Dad: "You've heard of the band 'Yes'? Well, here I come with the band 'No'."
Brother: "Or you could be like the band 'Kansas', except 'Kentucky'!"
Dad: "Yeah, that's a good one!"
Brother: "Dad, I have a good name for your band. How about 'The Alzheimer's Association'?"
Me: "Once my roommate and I ate a whole Little Caesar's pizza all by ourselves."
Brother: "You know how pizzas have eight pieces? Well once I ate thirteen pieces. And I threw it all up in Sam's sink."
Me: "What's your favorite kind of flower?"
Brother: "...I don't know. But my favorite flower name is a chrysanthemum. Or a poppy, because... 'poppy!'"
Brother: (while stretching) "OH! Kidney cramp!"
Me: "You can't have a kidney cramp; it's not a muscle."
Brother: "But I just DID!" (falls over)
Me: (singing offhand) "Hey, I just met you, and this is crazy..."
Brother: "...but here's a technical, so go Miami!"
Brother: "This isn't a poem! It doesn't rhyme!"
Me: "It's free verse."
Brother: "Free verse sucks!"
(concerning Pinterest)
Brother: "Why aren't you pinning half of this stuff?"
Me: "Because most of this stuff is a waste of time!"
Brother: "This whole thing is a waste of time."
Brother: "Did you know you have more tendons in your hand than teeth in your mouth?"

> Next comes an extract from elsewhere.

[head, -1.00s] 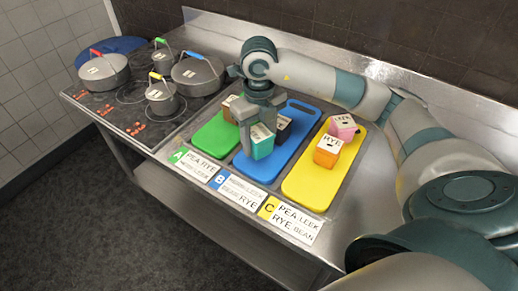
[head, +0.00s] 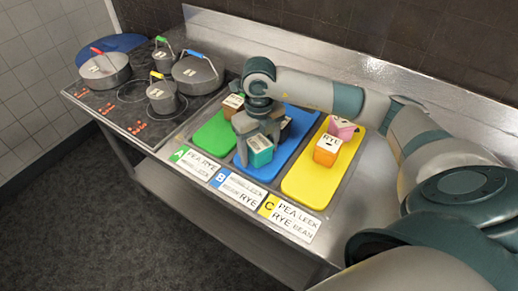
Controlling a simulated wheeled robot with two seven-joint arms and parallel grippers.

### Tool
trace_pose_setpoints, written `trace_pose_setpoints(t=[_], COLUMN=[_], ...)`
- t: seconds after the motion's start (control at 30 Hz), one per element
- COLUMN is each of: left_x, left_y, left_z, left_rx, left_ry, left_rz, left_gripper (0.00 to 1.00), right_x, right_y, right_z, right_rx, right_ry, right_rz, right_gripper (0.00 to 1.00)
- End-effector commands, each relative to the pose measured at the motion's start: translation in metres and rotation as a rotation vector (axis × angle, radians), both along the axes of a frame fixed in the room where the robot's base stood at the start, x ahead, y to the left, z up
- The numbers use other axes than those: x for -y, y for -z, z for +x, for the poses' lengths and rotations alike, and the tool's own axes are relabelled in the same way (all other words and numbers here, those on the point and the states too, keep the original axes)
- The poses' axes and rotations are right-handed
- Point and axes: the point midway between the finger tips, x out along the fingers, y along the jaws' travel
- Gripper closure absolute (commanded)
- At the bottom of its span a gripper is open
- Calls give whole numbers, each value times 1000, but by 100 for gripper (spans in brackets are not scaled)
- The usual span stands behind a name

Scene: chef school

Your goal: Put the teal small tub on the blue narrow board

Mom: "Wow! No, I didn't know that. What an interesting comparison. Where did you hear that?"
Brother: "I made it up."
Me: "I'm sorry I missed your game tonight."
Brother: "Yeah, it's too bad. I was a little LeBron."
Me: "Why don't I have any clean underwear?"
Brother: "We don't fold your underwear. We only fold MEN'S underwear."
(while looking at pictures)
Brother: "LOOK! You're so pretty! Do you think you look pretty?"
Me: "I guess. But I think they look prettier."
Brother: "No! They're ugly! They're farm animals compared to you!"
(This one was kind of funny, but more sweet. And a blatant lie.)
Brother: "You know what kind of movies I like? Japanese movies."
Me: "Are you just saying weird stuff so that I'll blog it?"
Brother: "No, I'm not! Because I was watching Rebirth of Mothra 3 the other day. You know how there are like five Mothra movies? Mothra, Birth of Mothra, Rebirth of Mothra 3... Death of Mothra... Mothra's Babies..."
"Every day, I wake up, and morale is soaring. And then it just plummets, like a runaway rocket, except that those actually go up. It plummets like a rocket whose engines are on the tip of the rocket, and then it goes down."
"Dad wants to know if you've fed the chinchillas...and I know what I'm going to name my kid."
(during Olympic gymnastics)
"Quit watching sissy men and help me!"
"Why don't we give wilted flowers at funerals?"
"Everything that comes in a box is special.
...wait, I didn't come in a box. Am I special?"
"Your friends are just little Catholic schoolgirls!"
"You look like Queen Amidala. That's not a compliment."
"Once, he told me that he dated a girl with more arm hair than he had leg hair, and I asked if she was part gorilla."
(concerning my dog being in heat)
"Mom, are those her utters?"
"I learned that I was changing schools, and I ran into a door."
"Wait...the Beatles did drugs?"
(while holding stuffed animal)
"Remind me not to get a girlfriend. I have this dinosaur."
"Remember the pizza story? Well, once for my birthday, I ate half the cookie cake. And then I ate a whole bag of Munchies. The cheesy things. And then I ate two things of Dippin' Dots. I was in Mom's bathroom throwing up all night."
"I need a tattoo that says...not Mom or Dad, but...Authority Figure."
"Blink...hundred eighty-two...is that a rapper?"
"How old is she? She's really getting up there. I'd say she's in her hundreds."
"I feel like this post is going to give me some unwanted popularity."